The Army Corps of Engineers and parts of the Air Force have migrated from RISC/Unix workstations to Windows NT workstations, according to Intergraph. The Corps of Engineers is running mapping applications on its systems, while the Air Force is using Windows NT workstations for modeling and simulation work, Flowers said.

Despite emotional attachment to their old workstations, federal users are embracing their new computers. "They were good workhorses; I miss them," said Greg Kuester, CAD/GIS manager for the directorate of public works at the Army's Aberdeen Proving Grounds, Md., of his RISC-based Intergraph workstations. "I thought I was going to hear [complaints] more often, but [users] really like NT."

Windows NT also wins points for its graphical user interface. Windows NT "is so much easier to operate than Unix," said Fred Sawyers, CAD and drafting system manager for the Corps of Engineers. "You can do so much by just clicking on your mouse button. To me, it is like daylight and dark." The corps uses NT workstations running Intergraph's MicroStation CAD and drafting software to design levees, berms and channels along the Mississippi River.

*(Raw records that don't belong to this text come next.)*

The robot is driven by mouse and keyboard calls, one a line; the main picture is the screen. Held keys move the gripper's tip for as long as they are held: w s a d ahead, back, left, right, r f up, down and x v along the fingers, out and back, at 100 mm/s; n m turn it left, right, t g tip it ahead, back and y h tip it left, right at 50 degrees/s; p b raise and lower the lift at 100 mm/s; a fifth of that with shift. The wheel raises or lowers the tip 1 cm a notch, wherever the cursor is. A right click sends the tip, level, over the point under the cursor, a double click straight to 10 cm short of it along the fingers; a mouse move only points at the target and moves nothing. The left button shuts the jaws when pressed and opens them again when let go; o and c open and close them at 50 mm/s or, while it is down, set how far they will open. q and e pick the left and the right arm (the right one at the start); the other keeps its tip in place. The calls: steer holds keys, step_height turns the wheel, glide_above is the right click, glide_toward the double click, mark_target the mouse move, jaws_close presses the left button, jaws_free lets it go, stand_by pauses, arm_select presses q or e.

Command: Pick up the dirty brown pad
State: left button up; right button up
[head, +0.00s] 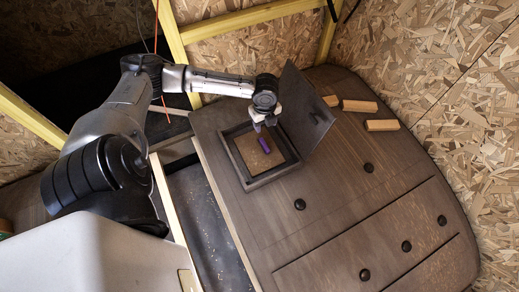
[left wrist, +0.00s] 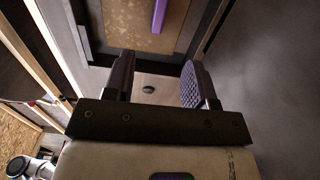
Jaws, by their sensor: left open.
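A brown speckled pad (head: 251,157) lies flat in a dark open box (head: 272,177) on the wooden top. A purple bar (head: 264,145) rests on the pad; I cannot tell if the two are joined. In the left wrist view the pad (left wrist: 122,28) and the purple bar (left wrist: 159,15) show at the top, beyond the fingers. My left gripper (head: 265,124) is above the box's far part, beside its raised lid. Its two fingers (left wrist: 158,82) are apart with nothing between them. My right gripper is in neither view.
The box's dark lid (head: 305,110) stands up at its right. Several wooden blocks (head: 359,105) lie behind the lid. Dark round knobs (head: 300,204) sit on the wooden top (head: 330,235). An open drawer (head: 207,225) is at the left. Chipboard walls (head: 465,100) close in behind.

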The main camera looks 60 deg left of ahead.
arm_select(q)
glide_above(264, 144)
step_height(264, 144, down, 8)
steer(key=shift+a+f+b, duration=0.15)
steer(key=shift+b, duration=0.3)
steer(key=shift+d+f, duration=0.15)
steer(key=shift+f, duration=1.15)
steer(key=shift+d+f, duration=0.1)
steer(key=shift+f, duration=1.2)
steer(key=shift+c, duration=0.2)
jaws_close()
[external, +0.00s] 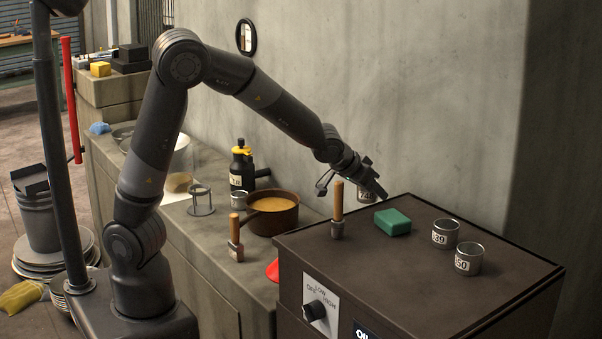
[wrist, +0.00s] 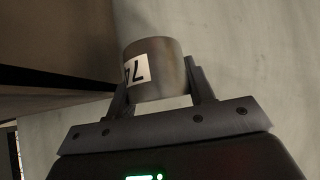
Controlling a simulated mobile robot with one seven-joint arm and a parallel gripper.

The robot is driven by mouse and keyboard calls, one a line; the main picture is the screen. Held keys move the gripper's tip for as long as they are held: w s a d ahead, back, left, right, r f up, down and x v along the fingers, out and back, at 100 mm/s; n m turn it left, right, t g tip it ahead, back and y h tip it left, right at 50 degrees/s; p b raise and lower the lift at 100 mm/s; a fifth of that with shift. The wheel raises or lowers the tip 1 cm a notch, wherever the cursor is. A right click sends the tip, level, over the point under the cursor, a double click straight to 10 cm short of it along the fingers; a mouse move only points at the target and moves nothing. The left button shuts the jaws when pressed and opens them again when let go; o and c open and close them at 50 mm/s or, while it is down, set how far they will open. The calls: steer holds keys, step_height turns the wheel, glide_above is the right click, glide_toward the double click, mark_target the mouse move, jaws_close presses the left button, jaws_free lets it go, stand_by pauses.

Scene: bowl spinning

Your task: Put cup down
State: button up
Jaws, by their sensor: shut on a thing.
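My gripper (wrist: 160,95) is shut on a metal cup (wrist: 168,68) with a white number label, seen in the wrist view between the two fingers. In the external view the held cup (external: 366,192) shows partly below my gripper, in front of the wall, at the back left edge of the dark box-shaped unit (external: 330,257). I cannot tell whether the cup touches anything beneath it. Two other metal cups, labelled 39 (external: 446,234) and 50 (external: 469,259), stand upright on the right side of the unit's top.
A green block (external: 392,222) and a wooden-handled tool (external: 337,211) are on the unit's top. A brown pot (external: 272,214), a black bottle with a yellow top (external: 242,166) and a wire stand (external: 201,200) are on the lower counter. The unit's front top is clear.

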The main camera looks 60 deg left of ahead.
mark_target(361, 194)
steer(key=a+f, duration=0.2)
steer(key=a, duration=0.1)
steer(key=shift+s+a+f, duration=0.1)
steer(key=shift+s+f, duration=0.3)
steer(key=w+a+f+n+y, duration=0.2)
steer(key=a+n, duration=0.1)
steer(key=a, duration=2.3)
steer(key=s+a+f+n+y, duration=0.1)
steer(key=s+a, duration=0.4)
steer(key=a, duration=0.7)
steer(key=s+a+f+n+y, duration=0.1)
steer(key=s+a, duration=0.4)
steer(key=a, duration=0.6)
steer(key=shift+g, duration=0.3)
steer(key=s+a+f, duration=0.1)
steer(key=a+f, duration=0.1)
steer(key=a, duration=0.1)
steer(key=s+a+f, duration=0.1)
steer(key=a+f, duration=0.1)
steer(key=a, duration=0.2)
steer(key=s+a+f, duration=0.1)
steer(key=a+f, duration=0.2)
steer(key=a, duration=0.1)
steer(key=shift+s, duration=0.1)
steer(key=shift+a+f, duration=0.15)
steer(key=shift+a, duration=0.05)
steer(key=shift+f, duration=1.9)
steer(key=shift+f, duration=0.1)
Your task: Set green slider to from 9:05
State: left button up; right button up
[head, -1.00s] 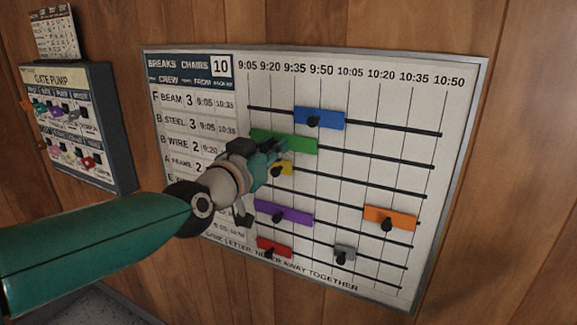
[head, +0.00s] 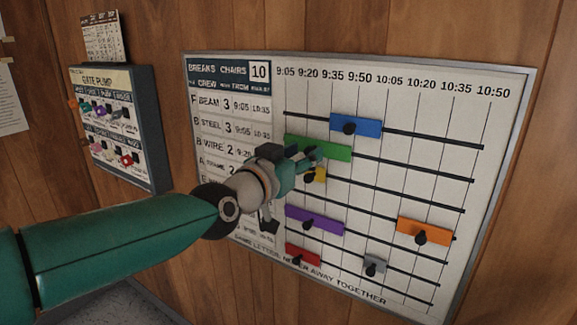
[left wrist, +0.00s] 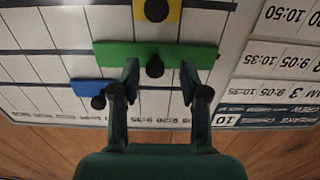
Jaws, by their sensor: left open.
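The green slider (head: 336,153) sits on the second track of the white board, its left end near the 9:05 line. It also shows in the left wrist view (left wrist: 190,56), upside down, with its black knob (left wrist: 155,66) in front of it. My left gripper (head: 312,159) is open at the green slider. In the left wrist view its two fingertips (left wrist: 159,72) stand on either side of the knob, with gaps showing. In the head view the fingers hide the knob and part of the slider. My right gripper is not in view.
The blue slider (head: 356,125) is on the track above; the yellow one (head: 320,175) is just below, partly hidden by my gripper. Purple (head: 318,220), orange (head: 424,232), red (head: 301,255) and grey (head: 376,265) sliders sit lower. A gate pump panel (head: 115,130) hangs left.

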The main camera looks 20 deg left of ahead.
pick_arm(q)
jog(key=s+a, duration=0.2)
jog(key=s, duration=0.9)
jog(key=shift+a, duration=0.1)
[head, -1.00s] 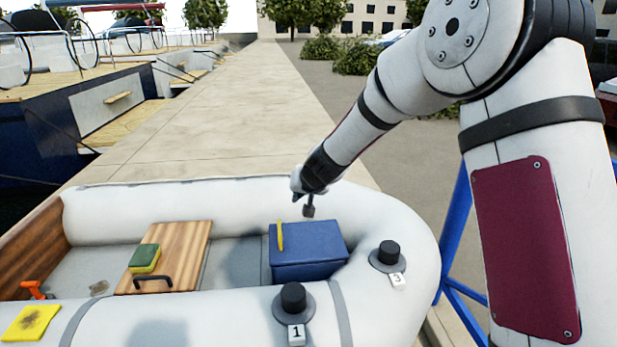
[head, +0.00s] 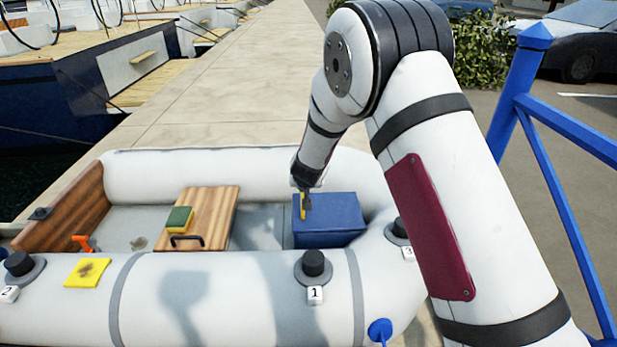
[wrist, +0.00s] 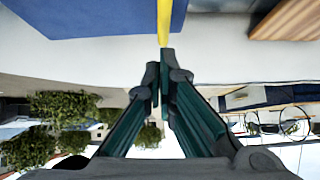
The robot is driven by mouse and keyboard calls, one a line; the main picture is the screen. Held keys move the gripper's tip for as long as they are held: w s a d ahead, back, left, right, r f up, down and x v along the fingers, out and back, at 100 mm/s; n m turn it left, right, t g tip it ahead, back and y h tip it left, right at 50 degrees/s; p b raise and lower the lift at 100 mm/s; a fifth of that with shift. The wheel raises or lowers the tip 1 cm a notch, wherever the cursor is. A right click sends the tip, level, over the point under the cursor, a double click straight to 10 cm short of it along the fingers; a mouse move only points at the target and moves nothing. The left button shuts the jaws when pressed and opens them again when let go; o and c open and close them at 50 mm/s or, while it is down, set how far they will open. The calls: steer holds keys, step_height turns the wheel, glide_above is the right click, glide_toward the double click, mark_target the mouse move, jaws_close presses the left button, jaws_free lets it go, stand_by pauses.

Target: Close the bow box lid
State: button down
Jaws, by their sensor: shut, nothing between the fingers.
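The blue bow box (head: 330,217) sits inside the white inflatable dinghy, near its right end. Its top looks flat and level; I cannot tell whether a gap shows under the lid. A yellow strip (head: 302,206) stands at the box's left edge. My gripper (head: 307,204) is shut and empty, pointing down at the box's left end, right beside the strip. In the wrist view the fingertips (wrist: 159,60) are close to the lower end of the yellow strip (wrist: 164,20), with the blue box (wrist: 90,15) at upper left. Whether they touch is unclear.
A wooden board (head: 215,215) with a black handle and a green-yellow sponge (head: 179,219) lies left of the box. Numbered black caps (head: 313,263) sit on the near tube beside a stained yellow cloth (head: 88,272). A blue railing (head: 545,150) stands at right.

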Of course, the decision to switch from one platform to another is not taken lightly, and the increase in popularity of Intel-based workstations does not mean that RISC/Unix products are undesirable. "If they are already running Unix, to put Windows NT in there will require them to buy a lot more new hardware," said Joe Salgado, Hewlett-Packard configuration specialist at Government Technology Services Inc. "We can help the customer choose which they need."

-- Carney is a free-lance writer based in Herndon, Va.

AT A GLANCE

Status: PC workstations that run Intel chips and Microsoft Windows NT software will not replace all Unix workstations, but the performance gap is closing.

Issues: Vendors give their computers workstation-class performance by beefing up nearly every aspect of the PC, from CPUs and hard drives to memory and video processing.

Outlook: Excellent. During the next year or so, the PC workstation will excel from continued advances in technology, including new Intel chips and a new version of Windows NT.